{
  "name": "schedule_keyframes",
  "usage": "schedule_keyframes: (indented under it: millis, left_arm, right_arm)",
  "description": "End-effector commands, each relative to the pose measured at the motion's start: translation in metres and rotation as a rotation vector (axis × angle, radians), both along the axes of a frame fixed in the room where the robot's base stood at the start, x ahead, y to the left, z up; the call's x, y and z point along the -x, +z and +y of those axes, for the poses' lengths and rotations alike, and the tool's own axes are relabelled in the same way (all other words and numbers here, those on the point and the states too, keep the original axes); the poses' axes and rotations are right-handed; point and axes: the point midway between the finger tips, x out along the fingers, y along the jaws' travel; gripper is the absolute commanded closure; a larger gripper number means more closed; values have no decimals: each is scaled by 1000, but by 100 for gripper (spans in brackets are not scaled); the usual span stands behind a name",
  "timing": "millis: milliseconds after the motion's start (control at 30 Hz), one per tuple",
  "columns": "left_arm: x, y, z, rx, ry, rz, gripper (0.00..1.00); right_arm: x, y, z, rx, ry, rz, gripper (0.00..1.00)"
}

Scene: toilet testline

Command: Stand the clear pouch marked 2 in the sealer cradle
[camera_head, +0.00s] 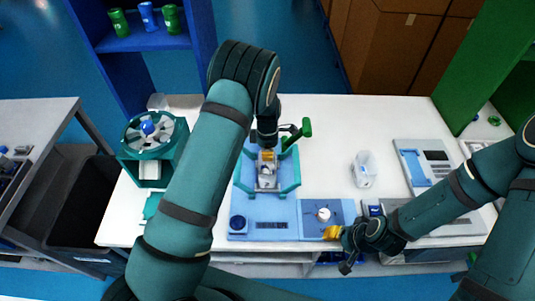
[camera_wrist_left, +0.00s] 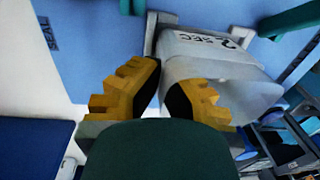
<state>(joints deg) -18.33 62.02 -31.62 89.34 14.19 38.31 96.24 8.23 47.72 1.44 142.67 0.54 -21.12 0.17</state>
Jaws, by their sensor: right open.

What to do
Which lines include the word "motion"? Copy every one of them.

Result of the task
  "description": "End-effector commands, each relative to the pose measured at the motion's start: translation in metres and rotation as a rotation vector (axis × angle, radians), both along the axes of a frame fixed in the room where the robot's base stood at the start, x ahead, y to the left, z up; the call's x, y and z point along the -x, +z and +y of those axes, for the poses' lengths and rotations alike, and the tool's own axes are relabelled in the same way (all other words and numbers here, those on the point and the states too, keep the original axes); the poses' axes and rotations are right-handed; point and axes: the point midway between the finger tips, x out along the fingers, y along the jaws' travel; gripper is the absolute commanded closure; a larger gripper number means more closed; values have no decimals: each is scaled by 1000, but by 100 for gripper (spans in brackets are not scaled); the usual span stands behind a name",
  "timing": "millis: milliseconds after the motion's start (control at 30 Hz), one per tuple",

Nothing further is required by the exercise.